This is something I've read in passing, but never encountered an explanation of why. For example, Wikipedia says:
Another common place one can see dipoles is as antennas for the FM band; these are folded dipoles. The tips of the antenna are folded back until they almost meet at the feedpoint, such that the antenna comprises one entire wavelength. This arrangement has a greater bandwidth than a standard half-wave dipole.
Wikipedia isn't the only one with this notion: see comments to this answer:
it was my understanding that a folded dipole is still full length, just doubled over to increase bandwidth.
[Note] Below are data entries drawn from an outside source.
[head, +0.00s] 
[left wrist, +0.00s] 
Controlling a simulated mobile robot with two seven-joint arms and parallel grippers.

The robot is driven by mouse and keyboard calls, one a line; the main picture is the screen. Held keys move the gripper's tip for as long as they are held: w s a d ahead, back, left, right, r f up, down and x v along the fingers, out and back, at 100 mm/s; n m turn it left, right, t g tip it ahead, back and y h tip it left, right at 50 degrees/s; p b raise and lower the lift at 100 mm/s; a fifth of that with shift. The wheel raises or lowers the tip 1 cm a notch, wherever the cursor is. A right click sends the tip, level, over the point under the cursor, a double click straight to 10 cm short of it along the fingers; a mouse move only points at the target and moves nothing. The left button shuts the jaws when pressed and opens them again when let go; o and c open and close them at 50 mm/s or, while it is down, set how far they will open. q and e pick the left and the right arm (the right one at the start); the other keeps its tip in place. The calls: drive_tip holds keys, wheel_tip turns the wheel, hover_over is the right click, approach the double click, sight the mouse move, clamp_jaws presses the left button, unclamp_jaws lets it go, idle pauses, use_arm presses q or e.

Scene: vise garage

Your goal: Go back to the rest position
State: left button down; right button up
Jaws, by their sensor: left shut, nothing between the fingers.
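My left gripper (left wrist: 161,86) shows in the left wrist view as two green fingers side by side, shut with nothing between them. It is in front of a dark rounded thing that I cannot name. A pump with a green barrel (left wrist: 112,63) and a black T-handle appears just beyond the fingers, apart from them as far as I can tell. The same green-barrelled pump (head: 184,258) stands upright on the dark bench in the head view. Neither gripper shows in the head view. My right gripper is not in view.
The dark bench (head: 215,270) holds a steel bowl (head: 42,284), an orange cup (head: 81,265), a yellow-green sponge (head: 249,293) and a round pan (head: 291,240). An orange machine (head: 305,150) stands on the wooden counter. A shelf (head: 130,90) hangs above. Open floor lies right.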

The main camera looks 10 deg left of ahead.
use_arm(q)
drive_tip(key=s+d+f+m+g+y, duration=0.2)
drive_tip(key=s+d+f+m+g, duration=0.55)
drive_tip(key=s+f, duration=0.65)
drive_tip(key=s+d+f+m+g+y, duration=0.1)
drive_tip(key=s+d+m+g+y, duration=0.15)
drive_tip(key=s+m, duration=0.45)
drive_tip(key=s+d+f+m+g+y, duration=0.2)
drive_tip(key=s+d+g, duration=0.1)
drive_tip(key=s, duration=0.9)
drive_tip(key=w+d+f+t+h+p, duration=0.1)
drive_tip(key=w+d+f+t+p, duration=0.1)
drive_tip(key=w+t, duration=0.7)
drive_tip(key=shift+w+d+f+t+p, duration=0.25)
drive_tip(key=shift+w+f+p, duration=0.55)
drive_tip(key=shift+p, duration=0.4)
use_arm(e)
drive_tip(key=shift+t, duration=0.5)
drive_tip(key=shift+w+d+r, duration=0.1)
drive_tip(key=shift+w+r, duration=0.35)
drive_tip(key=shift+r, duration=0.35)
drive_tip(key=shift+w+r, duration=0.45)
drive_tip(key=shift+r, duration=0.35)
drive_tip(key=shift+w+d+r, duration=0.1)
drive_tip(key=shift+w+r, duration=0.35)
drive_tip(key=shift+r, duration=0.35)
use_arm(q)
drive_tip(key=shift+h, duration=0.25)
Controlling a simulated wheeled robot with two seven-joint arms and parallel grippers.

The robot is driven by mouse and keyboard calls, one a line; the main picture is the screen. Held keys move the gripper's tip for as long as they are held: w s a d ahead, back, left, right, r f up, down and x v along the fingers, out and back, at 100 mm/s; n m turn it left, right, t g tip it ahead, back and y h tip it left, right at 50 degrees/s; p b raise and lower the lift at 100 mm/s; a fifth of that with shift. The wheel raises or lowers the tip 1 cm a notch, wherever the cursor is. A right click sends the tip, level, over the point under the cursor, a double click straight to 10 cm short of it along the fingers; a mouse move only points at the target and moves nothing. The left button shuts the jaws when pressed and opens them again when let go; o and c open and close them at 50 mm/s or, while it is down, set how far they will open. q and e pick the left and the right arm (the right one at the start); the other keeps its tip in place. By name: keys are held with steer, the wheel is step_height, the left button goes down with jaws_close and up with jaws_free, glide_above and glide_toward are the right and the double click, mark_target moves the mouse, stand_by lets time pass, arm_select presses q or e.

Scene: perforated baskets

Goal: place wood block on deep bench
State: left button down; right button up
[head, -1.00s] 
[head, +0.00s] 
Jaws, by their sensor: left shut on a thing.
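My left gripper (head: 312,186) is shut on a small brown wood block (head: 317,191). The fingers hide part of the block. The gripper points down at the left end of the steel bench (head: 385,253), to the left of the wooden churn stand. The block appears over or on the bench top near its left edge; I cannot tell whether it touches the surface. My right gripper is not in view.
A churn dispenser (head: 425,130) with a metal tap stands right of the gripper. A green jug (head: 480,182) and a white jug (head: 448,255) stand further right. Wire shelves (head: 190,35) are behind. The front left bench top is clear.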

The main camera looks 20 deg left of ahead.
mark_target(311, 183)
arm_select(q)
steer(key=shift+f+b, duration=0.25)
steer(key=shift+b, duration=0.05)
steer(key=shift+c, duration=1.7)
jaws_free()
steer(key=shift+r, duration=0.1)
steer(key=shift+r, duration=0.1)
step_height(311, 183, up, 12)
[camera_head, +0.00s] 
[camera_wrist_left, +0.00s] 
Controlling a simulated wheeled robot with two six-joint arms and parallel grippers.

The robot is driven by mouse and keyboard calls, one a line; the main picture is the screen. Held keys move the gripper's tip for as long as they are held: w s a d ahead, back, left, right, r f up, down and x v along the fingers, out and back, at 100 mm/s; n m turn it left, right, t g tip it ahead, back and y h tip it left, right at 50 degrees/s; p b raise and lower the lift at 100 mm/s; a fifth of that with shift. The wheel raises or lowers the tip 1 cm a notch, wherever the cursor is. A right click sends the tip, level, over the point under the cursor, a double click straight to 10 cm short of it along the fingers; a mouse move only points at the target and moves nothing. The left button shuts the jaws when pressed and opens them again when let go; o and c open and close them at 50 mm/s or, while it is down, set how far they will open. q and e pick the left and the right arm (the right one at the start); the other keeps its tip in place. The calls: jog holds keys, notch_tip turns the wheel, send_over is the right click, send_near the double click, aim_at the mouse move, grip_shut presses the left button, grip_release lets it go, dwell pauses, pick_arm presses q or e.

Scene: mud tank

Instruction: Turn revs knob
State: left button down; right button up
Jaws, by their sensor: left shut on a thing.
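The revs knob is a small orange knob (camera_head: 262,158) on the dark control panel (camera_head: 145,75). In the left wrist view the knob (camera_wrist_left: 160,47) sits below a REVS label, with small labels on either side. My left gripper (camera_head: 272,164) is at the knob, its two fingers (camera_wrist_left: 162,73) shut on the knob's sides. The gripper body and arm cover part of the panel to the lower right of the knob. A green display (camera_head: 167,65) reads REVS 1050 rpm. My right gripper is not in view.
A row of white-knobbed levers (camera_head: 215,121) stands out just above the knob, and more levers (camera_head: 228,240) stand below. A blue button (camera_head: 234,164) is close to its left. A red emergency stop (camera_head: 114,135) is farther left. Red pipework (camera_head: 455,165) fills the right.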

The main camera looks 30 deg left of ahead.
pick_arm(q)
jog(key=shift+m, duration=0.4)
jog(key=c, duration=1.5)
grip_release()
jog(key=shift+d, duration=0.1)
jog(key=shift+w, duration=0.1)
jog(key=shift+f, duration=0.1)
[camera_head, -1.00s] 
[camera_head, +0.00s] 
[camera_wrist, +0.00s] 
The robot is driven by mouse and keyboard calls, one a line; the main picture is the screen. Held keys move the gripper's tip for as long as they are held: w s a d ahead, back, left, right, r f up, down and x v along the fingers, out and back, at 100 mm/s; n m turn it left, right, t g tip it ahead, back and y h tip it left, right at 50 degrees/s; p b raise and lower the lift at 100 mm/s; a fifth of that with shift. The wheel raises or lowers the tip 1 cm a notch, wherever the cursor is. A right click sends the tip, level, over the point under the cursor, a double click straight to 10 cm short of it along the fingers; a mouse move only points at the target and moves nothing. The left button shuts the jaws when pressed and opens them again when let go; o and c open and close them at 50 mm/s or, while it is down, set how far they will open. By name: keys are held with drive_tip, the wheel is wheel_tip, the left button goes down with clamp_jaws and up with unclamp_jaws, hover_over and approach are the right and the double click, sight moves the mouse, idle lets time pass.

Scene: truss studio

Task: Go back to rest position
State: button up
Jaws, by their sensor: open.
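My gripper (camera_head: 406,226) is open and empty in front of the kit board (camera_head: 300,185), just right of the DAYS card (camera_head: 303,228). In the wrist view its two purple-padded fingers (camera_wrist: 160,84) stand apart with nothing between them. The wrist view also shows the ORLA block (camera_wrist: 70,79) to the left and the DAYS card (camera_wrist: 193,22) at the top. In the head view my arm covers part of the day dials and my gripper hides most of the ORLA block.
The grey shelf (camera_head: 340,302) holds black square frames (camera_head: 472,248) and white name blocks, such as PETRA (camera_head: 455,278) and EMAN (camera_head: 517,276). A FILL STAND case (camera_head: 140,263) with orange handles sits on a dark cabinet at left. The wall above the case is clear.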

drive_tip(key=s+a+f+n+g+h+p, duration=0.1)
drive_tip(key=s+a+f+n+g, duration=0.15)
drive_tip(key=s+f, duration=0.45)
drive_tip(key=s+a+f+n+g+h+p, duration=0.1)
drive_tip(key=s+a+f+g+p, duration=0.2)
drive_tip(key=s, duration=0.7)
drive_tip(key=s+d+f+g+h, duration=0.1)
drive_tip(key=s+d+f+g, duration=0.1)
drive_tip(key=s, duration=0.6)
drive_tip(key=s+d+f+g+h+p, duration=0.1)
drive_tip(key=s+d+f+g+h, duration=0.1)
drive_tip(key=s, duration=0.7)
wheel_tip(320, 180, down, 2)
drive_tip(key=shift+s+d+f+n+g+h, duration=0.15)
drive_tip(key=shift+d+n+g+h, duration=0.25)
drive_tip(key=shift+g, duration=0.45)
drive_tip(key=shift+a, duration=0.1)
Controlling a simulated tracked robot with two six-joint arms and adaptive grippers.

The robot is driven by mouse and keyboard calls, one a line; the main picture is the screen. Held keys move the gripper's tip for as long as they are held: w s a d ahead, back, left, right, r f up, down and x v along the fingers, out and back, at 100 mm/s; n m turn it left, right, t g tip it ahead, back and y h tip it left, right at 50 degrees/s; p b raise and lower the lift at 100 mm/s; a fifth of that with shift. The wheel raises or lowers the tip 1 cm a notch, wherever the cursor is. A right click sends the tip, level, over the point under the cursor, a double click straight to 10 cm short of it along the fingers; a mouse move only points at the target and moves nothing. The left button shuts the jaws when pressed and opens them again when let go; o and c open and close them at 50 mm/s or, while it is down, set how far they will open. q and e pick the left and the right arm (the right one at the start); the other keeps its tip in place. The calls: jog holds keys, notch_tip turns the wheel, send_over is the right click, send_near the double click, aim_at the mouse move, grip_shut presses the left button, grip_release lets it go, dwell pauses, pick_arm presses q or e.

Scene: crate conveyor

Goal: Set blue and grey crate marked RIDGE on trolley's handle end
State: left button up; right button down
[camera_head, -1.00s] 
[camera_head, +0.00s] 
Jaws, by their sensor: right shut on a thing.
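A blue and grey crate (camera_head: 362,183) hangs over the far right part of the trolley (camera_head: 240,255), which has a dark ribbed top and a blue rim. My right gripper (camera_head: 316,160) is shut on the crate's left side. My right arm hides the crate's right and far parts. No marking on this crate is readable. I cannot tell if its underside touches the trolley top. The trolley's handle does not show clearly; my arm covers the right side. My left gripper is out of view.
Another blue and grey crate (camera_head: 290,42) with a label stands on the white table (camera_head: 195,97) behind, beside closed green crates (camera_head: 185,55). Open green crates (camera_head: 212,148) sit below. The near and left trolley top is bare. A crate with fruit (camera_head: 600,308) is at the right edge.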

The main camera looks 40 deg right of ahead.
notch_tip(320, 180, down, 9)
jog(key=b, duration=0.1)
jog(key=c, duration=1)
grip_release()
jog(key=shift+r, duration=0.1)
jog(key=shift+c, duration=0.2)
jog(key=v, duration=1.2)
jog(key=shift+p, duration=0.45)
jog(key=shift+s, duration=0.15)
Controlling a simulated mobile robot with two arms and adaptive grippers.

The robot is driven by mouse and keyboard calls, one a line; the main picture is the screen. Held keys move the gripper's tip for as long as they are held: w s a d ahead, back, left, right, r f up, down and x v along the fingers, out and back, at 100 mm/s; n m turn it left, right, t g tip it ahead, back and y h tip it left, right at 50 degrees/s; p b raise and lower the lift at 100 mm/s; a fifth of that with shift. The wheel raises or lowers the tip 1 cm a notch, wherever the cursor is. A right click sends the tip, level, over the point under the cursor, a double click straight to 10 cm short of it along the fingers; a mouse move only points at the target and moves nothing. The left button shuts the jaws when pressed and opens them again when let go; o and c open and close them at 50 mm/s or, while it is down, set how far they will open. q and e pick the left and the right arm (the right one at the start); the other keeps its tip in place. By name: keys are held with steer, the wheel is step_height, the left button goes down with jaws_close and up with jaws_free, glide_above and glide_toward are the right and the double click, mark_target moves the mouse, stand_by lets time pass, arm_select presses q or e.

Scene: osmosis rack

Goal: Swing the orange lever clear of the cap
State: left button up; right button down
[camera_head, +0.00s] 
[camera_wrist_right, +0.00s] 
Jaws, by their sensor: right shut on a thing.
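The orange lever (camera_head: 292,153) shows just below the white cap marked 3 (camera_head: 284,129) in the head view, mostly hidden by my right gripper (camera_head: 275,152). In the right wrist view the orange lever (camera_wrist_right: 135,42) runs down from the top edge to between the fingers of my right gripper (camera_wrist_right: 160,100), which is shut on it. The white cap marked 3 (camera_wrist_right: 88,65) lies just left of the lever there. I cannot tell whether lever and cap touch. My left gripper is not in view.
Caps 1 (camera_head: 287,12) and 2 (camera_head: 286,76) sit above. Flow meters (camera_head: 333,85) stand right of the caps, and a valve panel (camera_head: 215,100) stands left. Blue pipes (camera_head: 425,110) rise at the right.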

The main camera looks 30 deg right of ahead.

Am I incorrect?
antenna-theory.com, which I'd consider at least three times more reliable than Wikipedia, doesn't say anything about bandwidth, but does say this:
Because the characteristic impedance of twin-lead transmission lines are roughly 300 Ohms, the folded dipole is often used when connecting to this type of line, for optimal power transfer. Hence, the half-wavelength folded dipole antenna is often used when larger antenna impedances (>100 Ohms) are needed.
I could then see how, if you had to use 300Ω transmission line, you might get better bandwidth with a folded dipole as you wouldn't need a matching network, which might limit bandwidth or incur additional loss, but that's a long guess.
So, really why do folded dipoles have greater bandwidth? Or is that just an unsubstantiated rumor?